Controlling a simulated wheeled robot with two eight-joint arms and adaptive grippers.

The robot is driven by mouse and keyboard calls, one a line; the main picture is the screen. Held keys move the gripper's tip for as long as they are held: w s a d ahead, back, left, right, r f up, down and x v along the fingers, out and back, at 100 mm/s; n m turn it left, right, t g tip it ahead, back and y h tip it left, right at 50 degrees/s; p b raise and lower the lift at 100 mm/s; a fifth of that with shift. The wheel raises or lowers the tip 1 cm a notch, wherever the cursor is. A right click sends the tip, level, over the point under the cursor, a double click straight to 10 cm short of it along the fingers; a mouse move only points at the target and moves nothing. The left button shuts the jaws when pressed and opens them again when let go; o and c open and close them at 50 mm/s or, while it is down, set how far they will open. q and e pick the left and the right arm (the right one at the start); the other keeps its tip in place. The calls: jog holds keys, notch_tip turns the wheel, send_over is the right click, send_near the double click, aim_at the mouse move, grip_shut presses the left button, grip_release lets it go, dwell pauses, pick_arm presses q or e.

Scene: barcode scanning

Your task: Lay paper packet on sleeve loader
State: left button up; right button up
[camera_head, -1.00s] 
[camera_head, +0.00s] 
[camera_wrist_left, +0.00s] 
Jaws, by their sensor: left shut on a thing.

**GIVEN TASK**
Return the material in full, exactly as shown.

**RESULT**
Controlling a simulated wheeled robot with two eight-joint arms and adaptive grippers.

The robot is driven by mouse and keyboard calls, one a line; the main picture is the screen. Held keys move the gripper's tip for as long as they are held: w s a d ahead, back, left, right, r f up, down and x v along the fingers, out and back, at 100 mm/s; n m turn it left, right, t g tip it ahead, back and y h tip it left, right at 50 degrees/s; p b raise and lower the lift at 100 mm/s; a fifth of that with shift. The wheel raises or lowers the tip 1 cm a notch, wherever the cursor is. A right click sends the tip, level, over the point under the cursor, a double click straight to 10 cm short of it along the fingers; a mouse move only points at the target and moves nothing. The left button shuts the jaws when pressed and opens them again when let go; o and c open and close them at 50 mm/s or, while it is down, set how far they will open. q and e pick the left and the right arm (the right one at the start); the other keeps its tip in place. The calls: jog holds keys, notch_tip turns the wheel, send_over is the right click, send_near the double click, aim_at the mouse move, grip_shut presses the left button, grip_release lets it go, dwell pauses, pick_arm presses q or e.

Scene: barcode scanning

Your task: Lay paper packet on sleeve loader
State: left button up; right button up
[camera_head, -1.00s] 
[camera_head, +0.00s] 
[camera_wrist_left, +0.00s] 
Jaws, by their sensor: left shut on a thing.

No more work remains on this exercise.